● Requirement:
Reproduce the listing exactly and skip over any pictures.

● Material:
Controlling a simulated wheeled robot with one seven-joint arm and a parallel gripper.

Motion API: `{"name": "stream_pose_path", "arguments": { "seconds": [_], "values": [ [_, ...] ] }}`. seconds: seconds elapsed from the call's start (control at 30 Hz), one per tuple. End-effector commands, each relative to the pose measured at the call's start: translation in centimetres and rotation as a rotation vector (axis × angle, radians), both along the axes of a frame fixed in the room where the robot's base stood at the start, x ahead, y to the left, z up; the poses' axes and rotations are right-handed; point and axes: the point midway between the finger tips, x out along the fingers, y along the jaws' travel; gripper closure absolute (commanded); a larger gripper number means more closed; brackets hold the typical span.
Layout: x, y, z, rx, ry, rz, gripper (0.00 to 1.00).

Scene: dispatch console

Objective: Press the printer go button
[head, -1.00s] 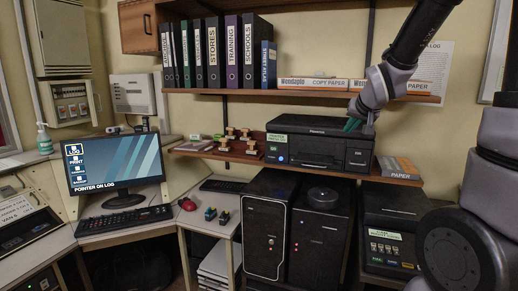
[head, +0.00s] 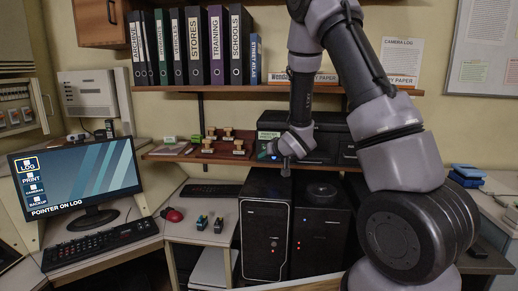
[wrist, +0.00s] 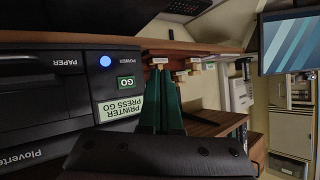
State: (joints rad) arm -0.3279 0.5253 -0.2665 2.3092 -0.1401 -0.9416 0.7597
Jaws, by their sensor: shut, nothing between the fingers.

● Answer to the task:
Controlling a simulated wheeled robot with one seven-joint arm and a parallel gripper.

Motion API: `{"name": "stream_pose_path", "arguments": { "seconds": [_], "values": [ [_, ...] ] }}`. seconds: seconds elapsed from the call's start (control at 30 Hz), one per tuple. End-effector commands, each relative to the pose measured at the call's start: translation in centimetres and rotation as a rotation vector (axis × angle, radians), both along the axes of a frame fixed in the room where the robot's base stood at the start, x ahead, y to the left, z up; the poses' axes and rotations are right-handed; point and axes: the point midway between the finger tips, x out along the fingers, y along the jaws' travel; gripper closure absolute (commanded); a larger gripper number means more closed; brackets hold the typical span.
Layout: x, y, z, rx, ry, rz, gripper (0.00 to 1.00).

Scene: dispatch console

Objective: Press the printer go button
[head, -1.00s] 
[head, +0.00s] 
[wrist, +0.00s] 
State: (joints rad) arm -0.3279 0.5253 -0.2665 2.3092 -0.1401 -0.9416 0.7597
Jaws, by their sensor: shut, nothing between the fingers.

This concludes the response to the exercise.